Movies that use multiple characters, sometimes referred to as ‘ensemble dramas’, do not usually have a single protagonist. More often than not, the realizations and fulfillment of the characters are collective.
Steve Sailer (2005) in his film review in The American Conservative points out two consistencies that Haggis imposes: 1) each character has clichéd good and bad qualities; and 2) each character states his most negative views about the race of his opponent. All conflicts are basically grounded upon racial intolerance. Whatever the issue, it goes back to the color of your skin.
“The result is a movie of intense fascination; we understand quickly enough who the characters are and what their lives are like, but we have no idea how they will behave, because so much depends on accident. Most movies enact rituals; we know the form and watch for variations. Crash is a movie with free will, and anything can happen. Because we care about the characters, the movie is uncanny in its ability to rope us in and get us involved.”
The beauty of this particular film lies in unpredictability. The script is always the background of film. In this instance, the accuracy of the speech is the key. As Roger Ebert (2005) points out in his review of the film, “…these people say exactly what they are thinking, without the filters of political correctness.”
The script comes to life in the masterful use of one of the most important film techniques – editing. Editing is the cutting of film and shots and piecing them back together to create a logical sequence. Basically it dictates the relation between shots.

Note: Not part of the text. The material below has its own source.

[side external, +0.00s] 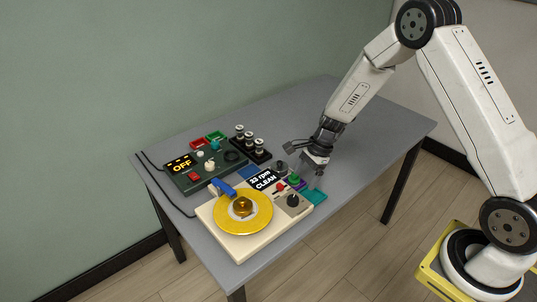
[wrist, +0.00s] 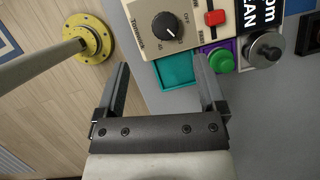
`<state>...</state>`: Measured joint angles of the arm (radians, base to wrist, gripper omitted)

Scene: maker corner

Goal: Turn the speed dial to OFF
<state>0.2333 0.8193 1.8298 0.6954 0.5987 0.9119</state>
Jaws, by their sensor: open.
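The speed dial is a black round knob (wrist: 166,24) on a cream panel in the wrist view. OFF is printed at its upper right; its white pointer mark faces down and right, away from OFF. In the side view the dial (side external: 293,200) sits at the right of the cream turntable unit (side external: 242,252), whose display (side external: 264,180) reads 33 rpm CLEAN. My gripper (side external: 311,179) is low over the table just behind and right of that unit. In the wrist view my gripper (wrist: 161,65) is open and empty, its fingers apart below the dial.
Close to the dial are a red slider (wrist: 214,18), a green button (wrist: 220,60), a silver knob (wrist: 265,50) and a teal tray (wrist: 172,70). A dark green unit (side external: 216,182) with an OFF display stands behind. The table's right part (side external: 375,130) is clear.

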Editing lets your manipulate time, space, characters, and thanks to the advent of digital technology, just about everything. Spatial, temporal, and rhythmic relations between shots are controlled. Trees can turn into pigeons and snow can fall during the hottest summer. The editor’s power is so massive that he can turn the script around if he wanted to. Aside from cinematography and sound, it is one of the factors that combine to create and define a film’s style.

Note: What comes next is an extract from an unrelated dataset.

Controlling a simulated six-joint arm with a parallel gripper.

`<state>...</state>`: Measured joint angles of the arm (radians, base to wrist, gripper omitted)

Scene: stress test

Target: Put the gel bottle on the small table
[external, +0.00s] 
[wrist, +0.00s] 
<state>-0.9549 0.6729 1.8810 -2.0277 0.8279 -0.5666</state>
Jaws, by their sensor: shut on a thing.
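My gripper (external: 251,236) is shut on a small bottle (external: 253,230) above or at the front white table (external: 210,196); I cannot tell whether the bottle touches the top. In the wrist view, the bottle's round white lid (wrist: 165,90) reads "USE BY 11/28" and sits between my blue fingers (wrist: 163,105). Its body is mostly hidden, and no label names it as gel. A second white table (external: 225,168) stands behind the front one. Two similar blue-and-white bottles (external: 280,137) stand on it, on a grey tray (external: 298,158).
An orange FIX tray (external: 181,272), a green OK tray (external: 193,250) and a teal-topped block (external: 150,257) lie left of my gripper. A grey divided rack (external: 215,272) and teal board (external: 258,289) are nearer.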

There are several approaches to editing. One of these is used in some parts of Crash – the Soviet Montage, sometimes called discontinuity editing or intellectual editing. Random and seemingly unrelated shots are combined to extract a certain idea. It requires maturity from the audience to be able to understand such concepts or ideas.
The History of The Soviet Montage (or the Montage Style)

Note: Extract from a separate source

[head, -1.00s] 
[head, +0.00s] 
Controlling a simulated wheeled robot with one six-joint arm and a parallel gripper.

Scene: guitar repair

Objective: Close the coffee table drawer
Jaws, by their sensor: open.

The montage is an approach to editing that emphasizes dynamic and discontinuous relationships between shots. Images are put side by side to create abstract ideas not necessarily present in either shots or images.
When the new Soviet government set out to monopolize and take control of all sectors of life in Russia after the victorious Russian Revolution of 1917, the private film companies that operated in Petersburg and Moscow resisted. The government wanted to nationalize all private property, so the private film companies stopped supplying films to government-run theaters. When the government’s put strict controls on the existing supply of film stock, they hoarded their film stock Most of these companies fled with their films stock and equipment.
It was during these conditions that the likes of Dziga Vertov, Lev Kuleshov, Vsevolod Pudovkin, and Sergei Eisenstein – all young and with hardly pre-Revolutionary film backgrounds – made deliberate moves that eventually became the national cinema movement. 
Lenin himself considered film as an effective and powerful tool for education. In 1922, he declared cinema to be the most important of all the arts. The government encouraged documentaries and newsreels such as Vertov’s Kino-Pravda, and eventually, fictional films as well. Kuleshov taught in the State School for Cinema Art and experimented with editing footage from various sources. The finished product would create an impression of continuity. Kuleshov and his students would write theoretical essays on film, and this theoretical backbone would be the basis of the Montage style.
The Soviet Montage style was exhibited in Kuleshov’s The Extraordinary Adventures of Mr. West in the Land of the Bolsheviks and The Death Ray. Eisenstein’s Strike defined the movement proper and Potemkin drew worldwide attention to it. 
Everything is based on editing. Film is only relevant when individual shots are combined into a whole. Pudovkin likened shots to bricks that are stacked together to build a whole sequence.
Soviet narratives do not hold character psychology with great importance. Instead, social forces were the main instigators of conflicts. They do not have just one protagonist, but several characters that form a collective hero. They are concerned with the social issues that move their lives. They cease to be individual personalities. Typage, or the casting of nonactors over well-known actors, then became common practice during the time.
The movement declined when the government started discouraging the use of the Montage style. Vertov and all the rest were criticized for being too formal in their approach to filmmaking. Authorities encouraged filmmakers to create simplistic films that would be better understood by all audiences. 
Thus, the government’s new artistic policy of Socialist Realism came about. It decreed all artworks to show revolutionary development and to be firmly grounded on realism.
There are some factors of the movement that relate to Crash. For instance, the movie uses of multiple characters as well as the collective realization of things. Also, the main thing that makes Crash work is in the execution of the script through editing – the movement itself. Looking at it this way though, one would argue that every other film can be related to the Soviet Montage. But the essence of the Soviet Montage goes beyond its style. Its form and style has a purpose – and that is to make the audience understand or feel something, to create his own conclusion based on the images he sees. That requires intellect, maturity, depth. And these three factors are the essential tools the audience has to possess in able to truly understand the Crash.
Bordwell, D., & Thompson, K. (2003). Film Art: An Introduction, Seventh Edition. New York: McGraw-Hill.
Bordwell, D. (1993). The Cinema of Eisenstein. Mass: Harvard University Press.
Ebert, R. (2005). Crash: Reviewed by Roger Ebert. Rogerebert.com Movie Reviews (May 5, 2005). Retrieved November 11, 2007 from http://rogerebert.suntimes.com/apps/pbcs.dll/article?AID=/20050505/REVIEWS/ 50502001/1023
Sailer, S. (2005). Crash: Reviewed by Steve Sailer. The American Conservative (June 6, 2005). Retrieved November 11, 2007 from http://isteve.com/Film_Crash.htm.
Taylor, R. (1979). The Politics of Soviet Cinema 1917-1929. Cambridge: Cambridge University Press.